Brooks trial witness concedes errors in some of her testimony
The key government witness against former body-armor magnate David Brooks has conceded that she made some mistakes in her testimony for the government in implicating Brooks in a $190-million fraud.
Dawn Schlegel, at one time the chief financial officer of Brooks' DHB Industries, admitted she erred, for example, when she said in her final days of testimony that the company had paid for summer camp for three of Brooks' children instead of only two of them, as reflected in business records.
Schlegel made the admission on the final day of three weeks of cross-examination by Brooks' lead attorney, Kenneth Ravenell, in federal court in Central Islip.
Schlegel also acknowledged that a company document she told prosecutors had "magically . . . appeared" in her files in June 2004 was discovered by her earlier in the year. The document, which federal prosecutor Christopher Ott says is a forgery, supposedly permitted Brooks to have been reimbursed for his personal expenses.
Brooks is charged with illegally having the company, formerly based in Westbury, pay for millions in personal expenses and also for masterminding a multimillion-dollar fraud scheme involving company stock.

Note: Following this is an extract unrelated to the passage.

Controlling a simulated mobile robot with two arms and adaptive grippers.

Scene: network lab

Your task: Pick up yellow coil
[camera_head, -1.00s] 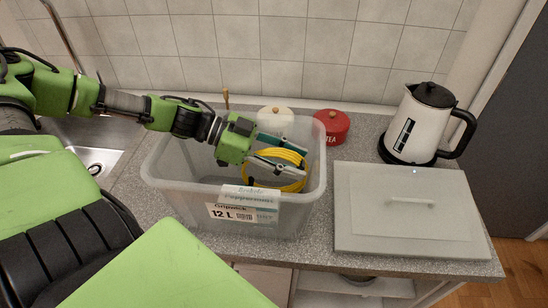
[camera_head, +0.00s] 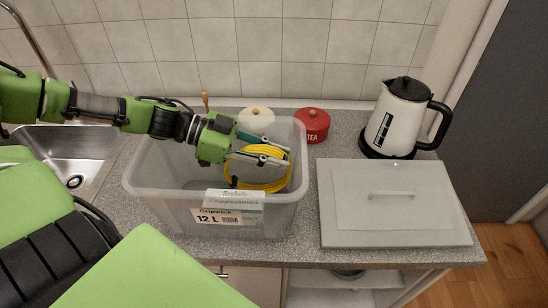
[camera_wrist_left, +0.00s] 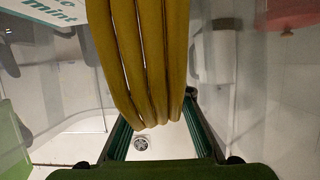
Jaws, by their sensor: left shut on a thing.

Ravenell brought out these inconsistencies and a number of others in Schlegel's earlier testimony for prosecutors in an attempt to undermine her overall credibility.
But in response to Ravenell's narrowly focused questions, Schlegel did not essentially deviate from her testimony for the government, during which she said that she mainly followed Brooks' orders in helping him orchestrate the frauds.
Schlegel's attorney, Francisco Navarro, of Manhattan, declined to comment on his client's testimony.